Transfer pricing adjustments can also increase customs values
Ruling concerns practical issue
In many international corporations, it is common practice for goods to be produced by a company in country A and then sold to an affiliated distribution company in country B. From there, the products are forwarded to the end customers. Particularly in cross-border transactions between affiliated companies, the question of the “correct price” arises both for income tax purposes and for customs law purposes.
Arm's length principle and determination of customs value
For income tax transfer pricing purposes, it is necessary that the agreed price complies with the arm's length principle. The transaction value is primarily used to determine the customs value. One of the prerequisites for this is that the affiliation of the companies does not influence the customs value. If this prerequisite is not met, the application of the transaction value may be excluded and subordinate methods of determining the customs value may be used.
The dispute: Retrospective price adjustment and customs audit
In the dispute, the plaintiff purchased goods from its affiliated company Y. It declared the goods for release for free circulation and used the transfer prices paid during the year as the customs value. The margins underlying the transfer prices according to the so-called transaction-based net margin method (TNMM) were determined from the three-year average of the arm's length ranges, which in turn were determined on the basis of database analyses for returns on sales of comparable companies.
In fact, the plaintiff achieved significantly higher returns on sales through the resale of the products. During a customs audit, the Main Customs Office (HZA) determined that Y had invoiced the plaintiff for the difference in the form of additional charges as part of year-end adjustments.
The HZA was of the opinion that this was due to the fact that the actual returns on sales achieved were significantly higher than the agreed margin and that this was therefore not at arm's length. The customs values originally declared during the year had to be increased in order to determine the correct customs value for the imported goods.

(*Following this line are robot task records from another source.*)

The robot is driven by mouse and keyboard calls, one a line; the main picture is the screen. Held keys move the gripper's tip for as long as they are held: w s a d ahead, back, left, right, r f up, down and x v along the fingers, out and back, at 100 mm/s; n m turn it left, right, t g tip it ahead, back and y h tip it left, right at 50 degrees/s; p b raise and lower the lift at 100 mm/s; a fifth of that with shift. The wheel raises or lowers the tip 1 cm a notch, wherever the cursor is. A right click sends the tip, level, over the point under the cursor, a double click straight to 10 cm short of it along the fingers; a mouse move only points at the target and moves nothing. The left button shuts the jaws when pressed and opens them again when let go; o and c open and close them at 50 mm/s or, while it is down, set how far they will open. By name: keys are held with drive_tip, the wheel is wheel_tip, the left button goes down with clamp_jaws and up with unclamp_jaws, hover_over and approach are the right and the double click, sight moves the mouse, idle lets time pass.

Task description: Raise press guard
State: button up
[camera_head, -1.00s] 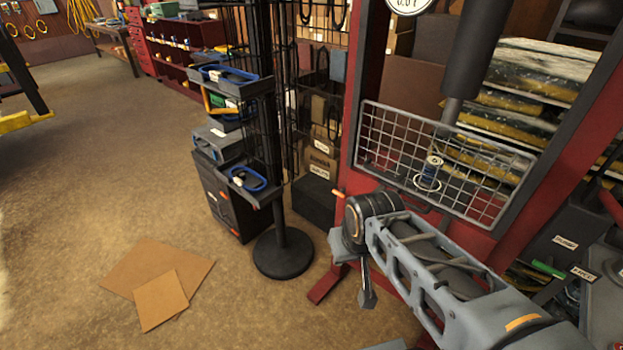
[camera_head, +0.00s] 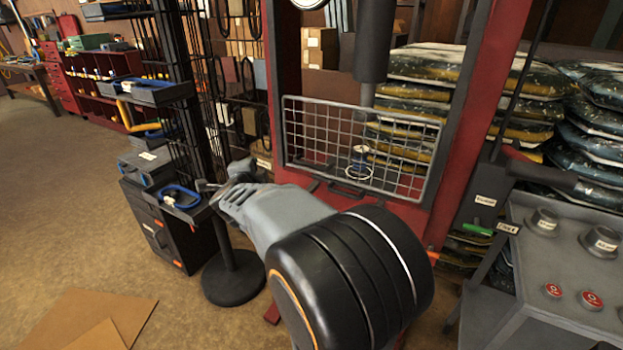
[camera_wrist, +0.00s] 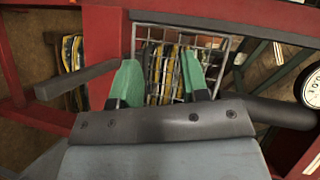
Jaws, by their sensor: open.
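The press guard (camera_head: 325,140) is a grey wire-mesh panel across the front of the red press frame (camera_head: 481,120). It hangs low, and a dark handle (camera_head: 347,190) shows at its lower edge. In the wrist view the guard (camera_wrist: 219,62) is ahead, beyond my gripper (camera_wrist: 161,84). My gripper's two green-tipped fingers are spread apart with nothing seen between them. In the head view my arm covers the area below the guard, and the fingers are not clear there.
A grey console (camera_head: 570,265) with red buttons is at right. Stacked bags (camera_head: 540,90) lie behind.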

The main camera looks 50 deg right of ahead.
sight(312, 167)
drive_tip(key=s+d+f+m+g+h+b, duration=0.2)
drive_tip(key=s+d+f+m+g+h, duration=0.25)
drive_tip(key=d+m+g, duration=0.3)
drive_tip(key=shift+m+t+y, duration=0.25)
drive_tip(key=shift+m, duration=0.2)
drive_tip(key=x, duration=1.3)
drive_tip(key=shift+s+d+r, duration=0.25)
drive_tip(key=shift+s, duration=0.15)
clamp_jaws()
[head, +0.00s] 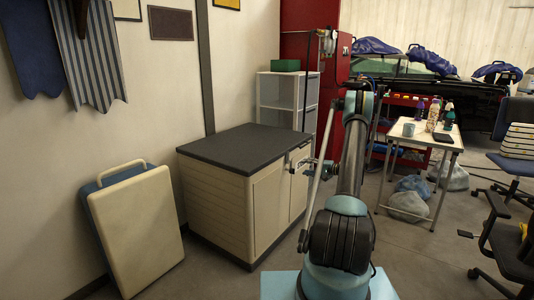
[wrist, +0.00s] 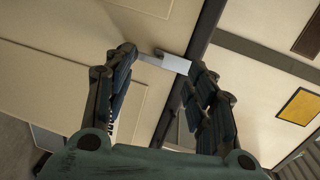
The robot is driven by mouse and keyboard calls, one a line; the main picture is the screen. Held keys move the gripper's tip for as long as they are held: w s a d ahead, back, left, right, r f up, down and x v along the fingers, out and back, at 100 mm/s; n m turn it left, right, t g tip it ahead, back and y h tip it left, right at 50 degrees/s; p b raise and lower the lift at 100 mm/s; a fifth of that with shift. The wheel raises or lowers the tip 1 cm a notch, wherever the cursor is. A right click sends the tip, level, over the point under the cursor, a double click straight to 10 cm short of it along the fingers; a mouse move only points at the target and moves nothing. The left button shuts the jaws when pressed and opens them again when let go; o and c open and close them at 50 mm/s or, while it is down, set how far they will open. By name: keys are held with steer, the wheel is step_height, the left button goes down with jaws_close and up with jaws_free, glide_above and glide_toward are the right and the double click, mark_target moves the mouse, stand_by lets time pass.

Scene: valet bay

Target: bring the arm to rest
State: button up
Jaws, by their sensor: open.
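My gripper (wrist: 160,60) is open in the wrist view, its two dark fingers spread apart. A pale metal handle or plate (wrist: 174,62) shows between the fingertips, by the dark top edge of the beige cabinet (wrist: 60,70). I cannot tell whether the fingers touch it. In the head view the cabinet (head: 215,200) with its dark top stands left of my arm, its doors looking closed. The small part of my gripper (head: 302,165) that shows is near the door front. The rest is hidden behind my arm, which stands upright in the middle.
A beige and blue case (head: 137,230) leans on the wall at left. A white table (head: 420,133) with bottles and a cup stands at right, with bags below. Office chairs (head: 515,245) stand at far right. A red cabinet (head: 300,45) is behind. Some floor is open right of my arm.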

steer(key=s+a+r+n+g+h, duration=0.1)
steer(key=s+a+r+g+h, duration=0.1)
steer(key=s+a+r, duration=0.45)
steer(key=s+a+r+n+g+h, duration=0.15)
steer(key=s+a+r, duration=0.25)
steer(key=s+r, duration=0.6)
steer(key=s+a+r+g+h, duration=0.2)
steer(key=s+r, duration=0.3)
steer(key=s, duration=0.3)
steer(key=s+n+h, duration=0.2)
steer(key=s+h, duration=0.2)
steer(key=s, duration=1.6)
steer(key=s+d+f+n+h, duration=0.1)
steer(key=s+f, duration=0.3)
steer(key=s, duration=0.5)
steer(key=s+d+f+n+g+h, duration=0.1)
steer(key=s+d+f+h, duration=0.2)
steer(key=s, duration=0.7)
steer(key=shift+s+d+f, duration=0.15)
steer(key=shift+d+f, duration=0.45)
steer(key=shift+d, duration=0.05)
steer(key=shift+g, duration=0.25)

Case law: Price reduction versus price increase
In the event of a subsequent reduction in the transfer prices set during the year (price reduction), this generally has no effect on the customs value according to the case law of the European Court of Justice (ECJ) and the Federal Fiscal Court in the “Hamamatsu” case (blog post of November 10, 2022). In its current ruling of July 15, 2025, however, the Federal Fiscal Court clarifies that the opposite scenario of a subsequent transfer price adjustment leading to an additional payment (price increase) indicates price manipulation, which can sometimes influence the customs value and ultimately also lead to additional customs charges.
Additional charges as an indication of price influence
According to the Federal Fiscal Court, the main difference to the “Hamamatsu” decision is that the constellation of price reduction (refund) does not suggest any reason to assume price influence due to affiliation, and the transaction value method can therefore be applied. In the case in dispute, however, the price was originally stated too low and subsequently increased (subsequent collection). This indicates that the affiliation between the companies influenced the price and that the customs value initially declared does not reflect the actual economic value of the imported goods.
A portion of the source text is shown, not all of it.